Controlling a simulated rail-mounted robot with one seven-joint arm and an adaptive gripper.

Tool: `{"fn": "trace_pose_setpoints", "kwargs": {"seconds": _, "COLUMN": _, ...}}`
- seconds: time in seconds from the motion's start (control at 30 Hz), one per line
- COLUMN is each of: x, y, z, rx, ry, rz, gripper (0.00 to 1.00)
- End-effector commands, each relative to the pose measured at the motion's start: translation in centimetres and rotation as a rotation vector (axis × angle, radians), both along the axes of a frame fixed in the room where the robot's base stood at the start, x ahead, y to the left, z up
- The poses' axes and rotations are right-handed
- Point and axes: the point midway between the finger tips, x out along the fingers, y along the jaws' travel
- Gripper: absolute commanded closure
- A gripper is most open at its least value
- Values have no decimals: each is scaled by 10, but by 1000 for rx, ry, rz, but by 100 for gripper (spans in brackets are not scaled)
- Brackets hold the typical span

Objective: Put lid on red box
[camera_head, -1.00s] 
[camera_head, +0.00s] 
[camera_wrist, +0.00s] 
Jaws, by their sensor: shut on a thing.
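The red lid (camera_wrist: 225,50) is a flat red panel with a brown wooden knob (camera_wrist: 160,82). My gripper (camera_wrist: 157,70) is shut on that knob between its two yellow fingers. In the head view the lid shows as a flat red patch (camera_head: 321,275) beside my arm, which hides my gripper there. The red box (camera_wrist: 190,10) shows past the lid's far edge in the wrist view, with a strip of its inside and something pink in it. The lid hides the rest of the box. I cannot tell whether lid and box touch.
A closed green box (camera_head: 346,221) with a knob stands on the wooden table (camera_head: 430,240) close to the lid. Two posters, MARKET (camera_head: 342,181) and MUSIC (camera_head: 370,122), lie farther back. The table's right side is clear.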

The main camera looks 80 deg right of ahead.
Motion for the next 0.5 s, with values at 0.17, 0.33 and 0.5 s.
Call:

________

- [What you need to do]
Please restate the whole listing word for word.

- [Task result]
Controlling a simulated rail-mounted robot with one seven-joint arm and an adaptive gripper.

Tool: `{"fn": "trace_pose_setpoints", "kwargs": {"seconds": _, "COLUMN": _, ...}}`
- seconds: time in seconds from the motion's start (control at 30 Hz), one per line
- COLUMN is each of: x, y, z, rx, ry, rz, gripper (0.00 to 1.00)
- End-effector commands, each relative to the pose measured at the motion's start: translation in centimetres and rotation as a rotation vector (axis × angle, radians), both along the axes of a frame fixed in the room where the robot's base stood at the start, x ahead, y to the left, z up
- The poses' axes and rotations are right-handed
- Point and axes: the point midway between the finger tips, x out along the fingers, y along the jaws' travel
- Gripper: absolute commanded closure
- A gripper is most open at its least value
- Values have no decimals: each is scaled by 10, but by 1000 for rx, ry, rz, but by 100 for gripper (spans in brackets are not scaled)
- Brackets hold the typical span

Objective: Put lid on red box
[camera_head, -1.00s] 
[camera_head, +0.00s] 
[camera_wrist, +0.00s] 
Jaws, by their sensor: shut on a thing.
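The red lid (camera_wrist: 225,50) is a flat red panel with a brown wooden knob (camera_wrist: 160,82). My gripper (camera_wrist: 157,70) is shut on that knob between its two yellow fingers. In the head view the lid shows as a flat red patch (camera_head: 321,275) beside my arm, which hides my gripper there. The red box (camera_wrist: 190,10) shows past the lid's far edge in the wrist view, with a strip of its inside and something pink in it. The lid hides the rest of the box. I cannot tell whether lid and box touch.
A closed green box (camera_head: 346,221) with a knob stands on the wooden table (camera_head: 430,240) close to the lid. Two posters, MARKET (camera_head: 342,181) and MUSIC (camera_head: 370,122), lie farther back. The table's right side is clear.

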The main camera looks 80 deg right of ahead.
Motion for the next 0.5 s, with values at 0.17, 0.33 and 0.5 s.
Call:

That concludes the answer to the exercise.